Joud Toamah is an interdisciplinary graphic designer and visual researcher based in Antwerp, Belgium. The project 'Archive of Traveling Images, an Image Amidst the Heart' (2018–ongoing) is an archive of digitised images of family albums that the artist sources from acquaintances, friends and family members in Syria and the diaspora. Toamah collects pictures that have undergone processes of scanning, uploading, searching, cutting, pasting, renaming, compressing, downloading, forwarding, etc. As such, she is creating digital archives of private and intimate images. But her research highlights something more interesting than the photographs themselves: the way that this digital circulation within personal networks becomes reflected in the image itself. Digital reproduction and circulation — the conditions of recreating bonds after displacement — leave their traces. In its digital journey of relocation, the image acquires consecutive layers of relationality.

Toamah’s art and research are deeply relatable despite the fact that her archive of travelling images is not publicly accessible. Although she chooses to share only the project’s conditions and context, her approach is poetic rather than analytical. We are invited to see how she secures the invisible, the inaccessible, the untranslatable. The artist’s research suggests that to safeguard one’s humanity, one must retain agency over one’s images — and protect them from the othering gaze. Yet her project moves beyond this aspect: through the recollection of private and personal images, she creates personal bonds based on reciprocity, generosity, care and feedback. Photography becomes an interaction between people, a tool to talk and share. A tool for knowledge production, for telling and retelling, for activating each other’s stories and memories.

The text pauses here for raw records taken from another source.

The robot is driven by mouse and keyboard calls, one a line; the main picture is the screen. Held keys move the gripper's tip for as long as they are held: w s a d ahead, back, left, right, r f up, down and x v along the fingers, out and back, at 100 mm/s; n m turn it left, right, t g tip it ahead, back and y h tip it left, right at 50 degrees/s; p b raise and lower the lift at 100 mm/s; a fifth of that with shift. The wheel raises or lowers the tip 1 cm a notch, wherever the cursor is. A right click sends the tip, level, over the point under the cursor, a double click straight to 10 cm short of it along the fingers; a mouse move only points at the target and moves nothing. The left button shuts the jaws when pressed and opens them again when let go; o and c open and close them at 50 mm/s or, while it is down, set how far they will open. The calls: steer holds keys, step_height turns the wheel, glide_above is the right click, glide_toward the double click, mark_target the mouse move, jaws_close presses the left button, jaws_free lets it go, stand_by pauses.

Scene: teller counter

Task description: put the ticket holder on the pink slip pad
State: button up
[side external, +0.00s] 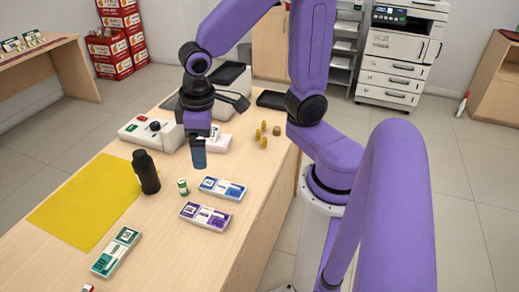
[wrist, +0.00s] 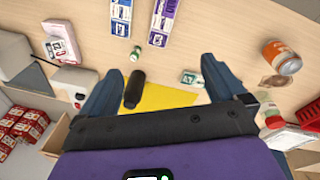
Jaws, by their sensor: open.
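My gripper (side external: 198,158) hangs above the wooden counter, pointing down. In the wrist view its two blue-grey fingers (wrist: 158,72) are wide apart with nothing between them. A pink and white item (side external: 219,144) with a dark mark, which looks like the pink slip pad, lies just behind the gripper and is partly hidden by it. It also shows at upper left in the wrist view (wrist: 61,42). I cannot tell which object is the ticket holder. A small green and white cylinder (side external: 183,187) stands nearer the camera, right of the black bottle (side external: 146,172).
Blue (side external: 222,189), purple (side external: 205,216) and green (side external: 117,251) labelled packs lie on the counter. A yellow mat (side external: 80,205) lies at left. A grey device (side external: 150,132) stands behind it. Small yellow pieces (side external: 263,141) stand at right. An orange-labelled jar (wrist: 282,57) lies at right in the wrist view.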

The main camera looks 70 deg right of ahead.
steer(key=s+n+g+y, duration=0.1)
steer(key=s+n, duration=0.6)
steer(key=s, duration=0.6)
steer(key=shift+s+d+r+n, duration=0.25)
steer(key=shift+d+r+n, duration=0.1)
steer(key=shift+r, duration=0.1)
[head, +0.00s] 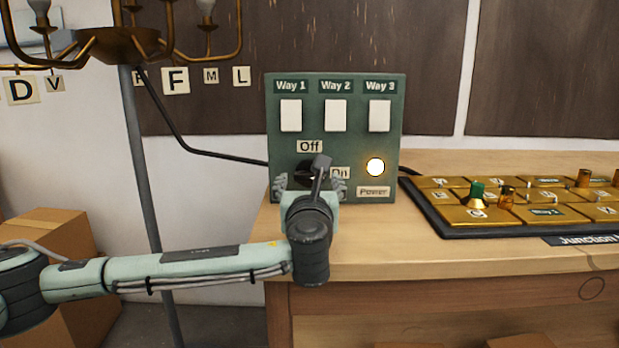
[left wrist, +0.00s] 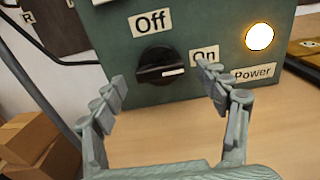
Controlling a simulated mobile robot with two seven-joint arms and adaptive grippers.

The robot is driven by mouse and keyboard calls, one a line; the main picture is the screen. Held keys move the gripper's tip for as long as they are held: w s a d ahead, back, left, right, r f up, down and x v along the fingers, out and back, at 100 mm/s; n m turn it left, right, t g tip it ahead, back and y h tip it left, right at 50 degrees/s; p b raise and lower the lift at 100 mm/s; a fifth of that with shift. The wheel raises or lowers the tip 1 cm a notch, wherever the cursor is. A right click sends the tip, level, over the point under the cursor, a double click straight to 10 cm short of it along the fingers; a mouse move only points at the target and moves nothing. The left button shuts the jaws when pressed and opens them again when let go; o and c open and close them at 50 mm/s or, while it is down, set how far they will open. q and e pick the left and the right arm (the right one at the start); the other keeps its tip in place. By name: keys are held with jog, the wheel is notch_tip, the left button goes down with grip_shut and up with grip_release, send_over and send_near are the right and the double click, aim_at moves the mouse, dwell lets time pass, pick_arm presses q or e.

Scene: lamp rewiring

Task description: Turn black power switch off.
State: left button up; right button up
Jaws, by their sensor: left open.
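The black power switch (left wrist: 161,67) is a round knob on the front of a green switch box (head: 388,110). In the left wrist view its white mark points right, toward the "On" label (left wrist: 205,57); the "Off" label (left wrist: 150,22) is above it. The round power light (head: 375,167) glows white. My left gripper (head: 311,184) is in front of the knob in the head view and partly hides it. In the left wrist view its open fingers (left wrist: 163,92) stand on either side of the knob, apart from it, with nothing between them. My right gripper is not in view.
The box stands on a wooden table (head: 440,255). A junction board (head: 520,200) with gold tiles lies to its right. A brass chandelier (head: 118,42) hangs at upper left. Cardboard boxes (head: 50,240) are at lower left. A dark cable (head: 200,150) runs to the box's left side.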

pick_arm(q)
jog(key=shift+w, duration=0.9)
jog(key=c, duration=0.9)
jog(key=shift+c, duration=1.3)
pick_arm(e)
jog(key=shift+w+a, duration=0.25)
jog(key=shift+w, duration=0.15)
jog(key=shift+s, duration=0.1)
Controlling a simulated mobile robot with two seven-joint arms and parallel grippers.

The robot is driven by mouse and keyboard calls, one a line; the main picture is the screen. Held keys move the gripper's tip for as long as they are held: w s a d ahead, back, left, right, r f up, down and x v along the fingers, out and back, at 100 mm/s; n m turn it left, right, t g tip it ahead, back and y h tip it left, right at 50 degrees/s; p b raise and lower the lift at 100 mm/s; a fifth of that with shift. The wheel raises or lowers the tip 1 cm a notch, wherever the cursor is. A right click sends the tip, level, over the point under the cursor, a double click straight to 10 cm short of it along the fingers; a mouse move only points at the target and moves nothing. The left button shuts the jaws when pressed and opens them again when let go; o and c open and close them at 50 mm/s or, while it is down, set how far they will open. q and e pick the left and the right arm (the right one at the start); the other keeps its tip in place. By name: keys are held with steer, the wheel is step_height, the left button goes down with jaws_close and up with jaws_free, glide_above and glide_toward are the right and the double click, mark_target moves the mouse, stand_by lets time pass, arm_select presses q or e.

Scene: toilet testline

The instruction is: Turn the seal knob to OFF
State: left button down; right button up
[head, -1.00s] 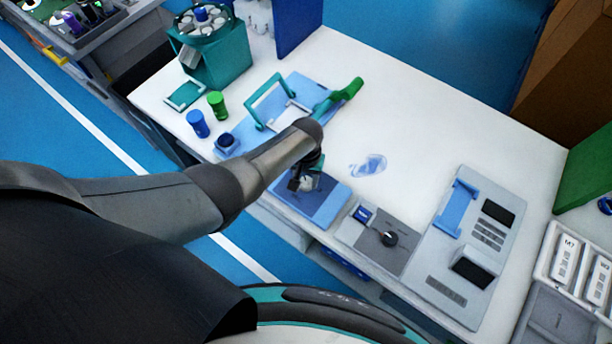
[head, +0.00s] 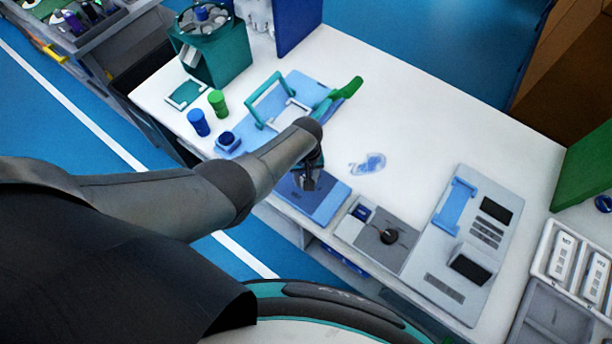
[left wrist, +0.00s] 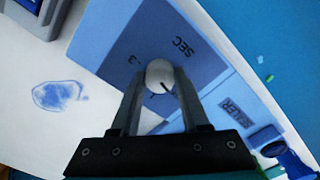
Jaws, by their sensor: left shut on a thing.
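The seal knob (left wrist: 160,74) is a round white knob with a dark pointer line, on the blue sealer plate (left wrist: 130,40). In the left wrist view the plate carries the marks "SEC", "3" and "SEALER". The pointer line slants to the lower right in that view; I cannot read an OFF mark. My left gripper (left wrist: 159,78) is shut on the knob, one finger on each side. In the head view the left gripper (head: 309,184) is over the sealer plate (head: 328,207) and hides the knob. My right gripper is not in view.
Right of the sealer are a grey plate with a black knob (head: 388,237) and a grey panel (head: 440,275). A clear bag (head: 368,164) lies behind on the white table. A teal-handled press (head: 268,100), a blue cup (head: 198,122) and a green cup (head: 217,103) stand left.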

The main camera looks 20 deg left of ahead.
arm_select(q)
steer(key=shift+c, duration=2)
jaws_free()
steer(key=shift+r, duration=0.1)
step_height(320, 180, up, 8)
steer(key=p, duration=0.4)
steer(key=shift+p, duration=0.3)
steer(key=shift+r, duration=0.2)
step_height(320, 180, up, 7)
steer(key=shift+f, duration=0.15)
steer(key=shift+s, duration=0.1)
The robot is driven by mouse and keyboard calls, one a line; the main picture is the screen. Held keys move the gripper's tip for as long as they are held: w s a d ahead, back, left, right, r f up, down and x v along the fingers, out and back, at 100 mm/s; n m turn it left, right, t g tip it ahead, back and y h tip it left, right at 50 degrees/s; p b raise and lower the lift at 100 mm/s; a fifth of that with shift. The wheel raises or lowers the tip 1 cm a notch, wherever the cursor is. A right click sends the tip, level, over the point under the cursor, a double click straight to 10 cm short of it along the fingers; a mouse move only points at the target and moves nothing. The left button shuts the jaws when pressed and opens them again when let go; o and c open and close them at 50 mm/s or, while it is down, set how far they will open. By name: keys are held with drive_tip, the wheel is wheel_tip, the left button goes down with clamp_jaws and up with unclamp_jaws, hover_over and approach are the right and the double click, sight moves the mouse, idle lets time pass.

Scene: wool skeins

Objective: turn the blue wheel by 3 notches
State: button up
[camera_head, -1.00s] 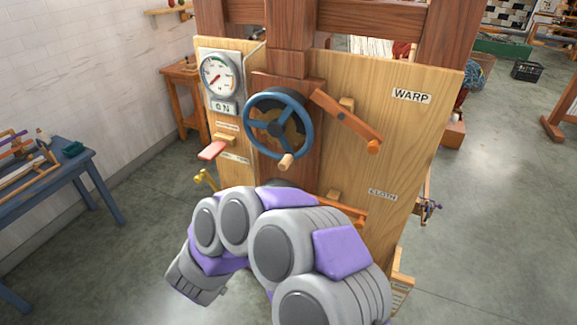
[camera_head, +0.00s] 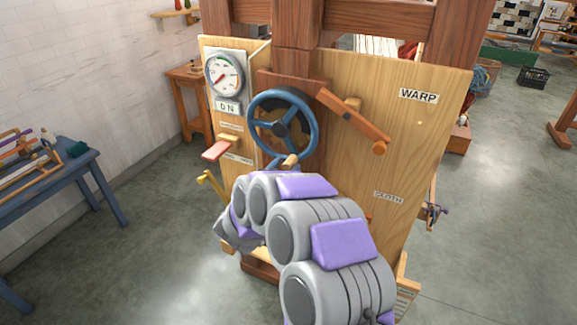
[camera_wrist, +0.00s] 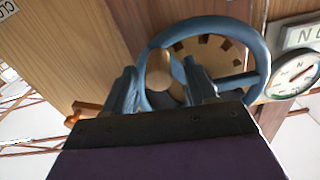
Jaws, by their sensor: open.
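The blue wheel (camera_head: 314,130) is mounted on a brown wooden post of the upright panel. Its pale wooden knob (camera_head: 290,160) is at the bottom of the rim in the head view. In the wrist view, the blue wheel (camera_wrist: 263,62) fills the upper middle and the knob (camera_wrist: 158,70) shows between the fingers. My gripper (camera_wrist: 161,78) is open, with one finger on each side of the knob. I cannot tell whether either finger touches it. In the head view my arm hides most of the gripper.
A round dial (camera_head: 224,75) with a sign below it is left of the wheel. A wooden lever (camera_head: 352,120) is close on the right. A pink-ended lever (camera_head: 217,150) and a yellow handle (camera_head: 206,180) stick out at lower left. A blue table (camera_head: 95,165) stands far left.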

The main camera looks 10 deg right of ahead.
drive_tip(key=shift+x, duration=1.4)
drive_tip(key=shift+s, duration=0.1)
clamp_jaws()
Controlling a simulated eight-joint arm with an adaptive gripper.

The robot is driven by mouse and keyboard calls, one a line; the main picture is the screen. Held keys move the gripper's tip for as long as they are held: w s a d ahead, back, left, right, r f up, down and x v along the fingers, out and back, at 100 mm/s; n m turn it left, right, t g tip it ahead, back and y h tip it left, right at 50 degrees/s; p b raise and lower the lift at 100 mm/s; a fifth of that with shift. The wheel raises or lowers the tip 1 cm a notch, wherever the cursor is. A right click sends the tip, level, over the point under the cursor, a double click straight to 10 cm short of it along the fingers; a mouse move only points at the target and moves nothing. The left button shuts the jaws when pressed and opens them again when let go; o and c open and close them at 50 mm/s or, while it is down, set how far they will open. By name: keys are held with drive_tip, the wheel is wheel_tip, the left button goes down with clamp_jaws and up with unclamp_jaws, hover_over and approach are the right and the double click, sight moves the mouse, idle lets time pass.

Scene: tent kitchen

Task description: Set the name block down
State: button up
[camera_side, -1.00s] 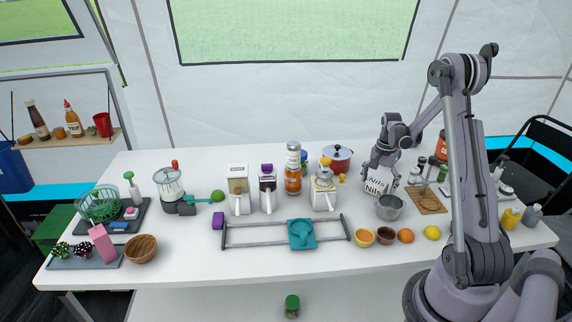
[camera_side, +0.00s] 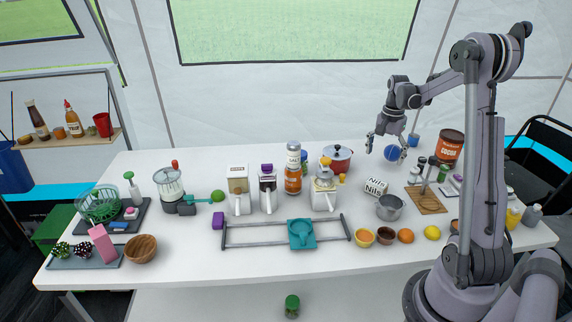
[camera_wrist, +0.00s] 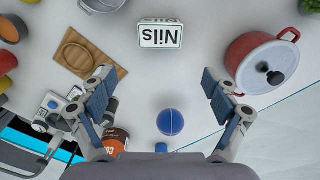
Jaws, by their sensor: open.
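The name block (camera_side: 376,187), white with "Nils" in black letters, rests on the white table left of the small cutting board and behind the metal pot. In the wrist view the block (camera_wrist: 160,35) shows upside down near the top edge, with nothing touching it. My gripper (camera_side: 387,147) is open and empty, raised above the table and behind the block. In the wrist view its two fingers (camera_wrist: 158,82) are spread wide, with bare table between their tips.
A blue ball (camera_side: 391,153) is below and near my gripper. A red lidded pot (camera_side: 338,160) stands left of the block, a metal pot (camera_side: 389,208) in front, a cutting board (camera_side: 427,200) to the right. A brown cocoa tin (camera_side: 450,145) stands at the back right.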

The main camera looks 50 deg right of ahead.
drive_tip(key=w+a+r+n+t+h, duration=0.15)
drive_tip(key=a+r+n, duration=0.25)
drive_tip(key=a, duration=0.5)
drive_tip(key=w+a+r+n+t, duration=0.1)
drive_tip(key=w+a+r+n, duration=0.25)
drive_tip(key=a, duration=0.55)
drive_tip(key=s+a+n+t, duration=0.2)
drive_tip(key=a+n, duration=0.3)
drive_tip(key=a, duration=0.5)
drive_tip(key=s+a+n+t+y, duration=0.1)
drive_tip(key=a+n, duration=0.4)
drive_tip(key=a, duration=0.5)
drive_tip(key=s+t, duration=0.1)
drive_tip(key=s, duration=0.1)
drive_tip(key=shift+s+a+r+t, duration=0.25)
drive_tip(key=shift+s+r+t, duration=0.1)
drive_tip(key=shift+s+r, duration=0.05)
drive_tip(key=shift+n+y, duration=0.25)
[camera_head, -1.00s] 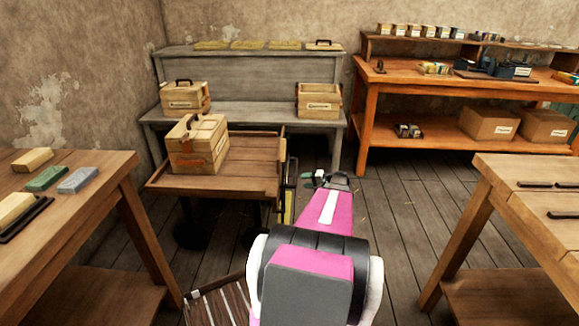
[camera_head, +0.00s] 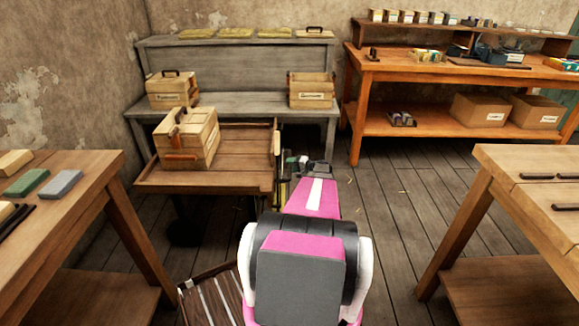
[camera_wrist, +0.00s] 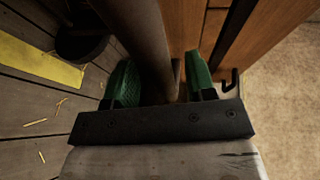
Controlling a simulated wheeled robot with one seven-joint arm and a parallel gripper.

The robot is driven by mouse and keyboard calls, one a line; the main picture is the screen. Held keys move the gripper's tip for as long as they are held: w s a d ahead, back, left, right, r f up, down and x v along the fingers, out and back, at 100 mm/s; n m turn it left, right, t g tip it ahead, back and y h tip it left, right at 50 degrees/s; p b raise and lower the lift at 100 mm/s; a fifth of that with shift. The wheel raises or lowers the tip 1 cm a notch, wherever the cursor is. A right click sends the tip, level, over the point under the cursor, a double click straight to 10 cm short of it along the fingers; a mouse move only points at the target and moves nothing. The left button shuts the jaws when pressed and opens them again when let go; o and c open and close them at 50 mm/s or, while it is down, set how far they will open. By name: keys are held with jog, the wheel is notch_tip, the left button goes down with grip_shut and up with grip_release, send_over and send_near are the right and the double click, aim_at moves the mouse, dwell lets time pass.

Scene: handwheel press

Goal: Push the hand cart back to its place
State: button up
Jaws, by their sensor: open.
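The hand cart (camera_head: 245,165) is a low wooden platform with dark wheels beneath, standing just in front of the grey bench. A wooden crate (camera_head: 187,140) with a handle sits on its left part. My gripper (camera_head: 305,165) is at the cart's right side, partly hidden behind my own arm. In the wrist view my gripper (camera_wrist: 163,88) has its two green fingers apart, with a dark round bar (camera_wrist: 140,35) running between them. I cannot tell whether the fingers touch it. Brown wood (camera_wrist: 250,40) lies close at the right finger.
The grey bench (camera_head: 235,108) behind holds two more crates. An orange workbench (camera_head: 430,120) with boxes stands at back right. Wooden tables stand at left (camera_head: 75,215) and right (camera_head: 500,205). The wrist view shows a yellow floor strip (camera_wrist: 35,60). Floor between the orange bench and right table is clear.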

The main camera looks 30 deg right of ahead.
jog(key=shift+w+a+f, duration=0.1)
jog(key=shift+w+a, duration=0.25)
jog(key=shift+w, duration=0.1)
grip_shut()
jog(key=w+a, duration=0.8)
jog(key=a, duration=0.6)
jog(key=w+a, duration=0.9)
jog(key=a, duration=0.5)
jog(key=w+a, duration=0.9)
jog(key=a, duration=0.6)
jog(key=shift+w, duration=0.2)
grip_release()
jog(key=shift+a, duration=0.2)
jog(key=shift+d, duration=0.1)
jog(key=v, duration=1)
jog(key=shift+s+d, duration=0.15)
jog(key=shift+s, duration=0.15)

The digitised images reveal their unique materiality: the fading of the paper, the despair that one will forget certain places, the writing scribbled on the backs of photographs to remind us across generations and distances that to remember is to relate. Toamah’s research moves beyond the binary oppositions between digital and material, here and there, past and present. She establishes a relational archive and an aesthetics of care: the archive of travelling images creates simultaneously belonging and protection.